The public takeover also means that Sunways will become a competence centre for solar inverters within the LDK Solar Group. Michael Wilhelm, CEO of Sunways, noted that, “a joint market entry with LDK Solar is planned in Canada, the US as well as in China. Five years from now, Sunways and LDK Solar plan to be among the largest three manufacturers of solar inverters worldwide.”
“At present, we have to cope with individual, but mostly also with industry-related structural problems. The pace of consolidation in the photovoltaics industry has accelerated significantly,” said Wilhelm. He emphasized that “Due to the partnership with the LDK Solar Group, the prospects of the technology specialist Sunways are much better than they would be under a stand-alone strategy.
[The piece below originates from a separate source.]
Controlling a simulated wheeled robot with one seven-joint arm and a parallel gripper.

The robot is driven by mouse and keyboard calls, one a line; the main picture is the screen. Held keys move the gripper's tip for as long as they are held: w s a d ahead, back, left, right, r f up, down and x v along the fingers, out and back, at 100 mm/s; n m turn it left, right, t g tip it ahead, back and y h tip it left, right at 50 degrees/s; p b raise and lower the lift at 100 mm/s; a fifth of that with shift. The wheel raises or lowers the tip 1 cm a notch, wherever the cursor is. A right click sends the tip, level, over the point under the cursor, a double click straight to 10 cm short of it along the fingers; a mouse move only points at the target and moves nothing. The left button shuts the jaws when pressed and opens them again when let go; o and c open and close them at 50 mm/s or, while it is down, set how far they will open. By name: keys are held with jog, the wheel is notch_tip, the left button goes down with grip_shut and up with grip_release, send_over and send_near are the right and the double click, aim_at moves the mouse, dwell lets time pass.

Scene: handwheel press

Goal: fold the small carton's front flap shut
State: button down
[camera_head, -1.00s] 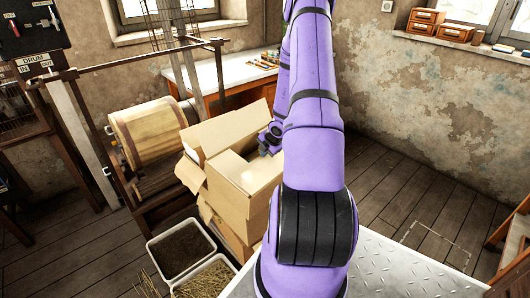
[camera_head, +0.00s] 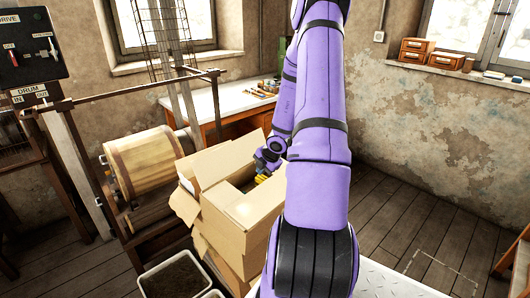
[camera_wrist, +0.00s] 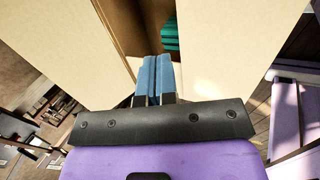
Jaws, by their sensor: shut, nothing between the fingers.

In terms of operating profit, we plan to report black figures again in 2014.”
The management board remains cautious in regards to its current fiscal year status, advising that “in the fiscal year 2012, we want to stabilize the development of our sales volumes and revenues and reduce our losses as compared to 2011.” The board notes that because of an unsteady political and economic foundation, it cannot give a more precise prognosis at this time.
Looking to the future market, Wilhelm stated, “in the future, volume growth in photovoltaics will increasingly be generated abroad, while holistic energy generation, storage and management systems will become more important in Germany. The Chinese market can only be conquered together with an experienced local partner – whom we have found in LDK Solar.”